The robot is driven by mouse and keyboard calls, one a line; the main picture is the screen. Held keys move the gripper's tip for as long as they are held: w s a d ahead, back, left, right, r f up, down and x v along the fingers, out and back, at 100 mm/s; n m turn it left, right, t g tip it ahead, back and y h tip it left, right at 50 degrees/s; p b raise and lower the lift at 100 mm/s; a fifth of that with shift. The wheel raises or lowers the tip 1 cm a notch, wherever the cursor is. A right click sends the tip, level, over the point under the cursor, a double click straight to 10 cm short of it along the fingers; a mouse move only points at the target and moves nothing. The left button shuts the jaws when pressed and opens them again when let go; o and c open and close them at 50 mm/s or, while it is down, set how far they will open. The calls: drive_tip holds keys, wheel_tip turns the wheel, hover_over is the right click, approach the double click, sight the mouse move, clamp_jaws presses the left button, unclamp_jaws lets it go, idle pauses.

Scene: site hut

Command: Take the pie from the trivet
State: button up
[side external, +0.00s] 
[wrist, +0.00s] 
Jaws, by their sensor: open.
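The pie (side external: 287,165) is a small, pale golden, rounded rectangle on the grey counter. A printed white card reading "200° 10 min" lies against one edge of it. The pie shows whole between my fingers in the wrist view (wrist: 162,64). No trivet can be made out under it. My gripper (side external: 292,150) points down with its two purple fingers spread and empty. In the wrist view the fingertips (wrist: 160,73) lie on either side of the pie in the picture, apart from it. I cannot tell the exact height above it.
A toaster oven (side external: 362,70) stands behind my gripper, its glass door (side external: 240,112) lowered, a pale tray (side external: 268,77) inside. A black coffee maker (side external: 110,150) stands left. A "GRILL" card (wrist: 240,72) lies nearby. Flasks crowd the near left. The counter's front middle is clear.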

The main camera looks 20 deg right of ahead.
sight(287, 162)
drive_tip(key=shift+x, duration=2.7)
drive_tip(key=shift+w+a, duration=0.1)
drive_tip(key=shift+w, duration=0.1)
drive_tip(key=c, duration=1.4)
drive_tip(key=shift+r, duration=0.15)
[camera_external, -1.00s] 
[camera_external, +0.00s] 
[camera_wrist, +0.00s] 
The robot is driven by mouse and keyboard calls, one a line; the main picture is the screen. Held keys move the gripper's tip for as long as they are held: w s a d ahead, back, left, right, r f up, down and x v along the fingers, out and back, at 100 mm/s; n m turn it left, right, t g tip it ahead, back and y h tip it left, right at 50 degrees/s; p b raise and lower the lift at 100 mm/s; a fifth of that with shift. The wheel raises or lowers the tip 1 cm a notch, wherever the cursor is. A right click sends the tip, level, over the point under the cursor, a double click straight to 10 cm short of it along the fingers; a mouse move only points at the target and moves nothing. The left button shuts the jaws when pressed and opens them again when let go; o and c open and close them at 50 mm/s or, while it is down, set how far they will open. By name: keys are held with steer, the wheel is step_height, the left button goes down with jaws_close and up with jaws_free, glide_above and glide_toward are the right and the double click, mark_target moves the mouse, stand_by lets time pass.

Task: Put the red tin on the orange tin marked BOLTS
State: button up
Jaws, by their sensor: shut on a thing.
....................
-- YOUR TASK --
Exactly those lines that run from the line with "Command: Take the pie from the trivet" through the line with "[wrist, +0.00s]" are to be reproduced; both end lines belong to the range.

-- RESPONSE --
Command: Take the pie from the trivet
State: button up
[side external, +0.00s] 
[wrist, +0.00s] 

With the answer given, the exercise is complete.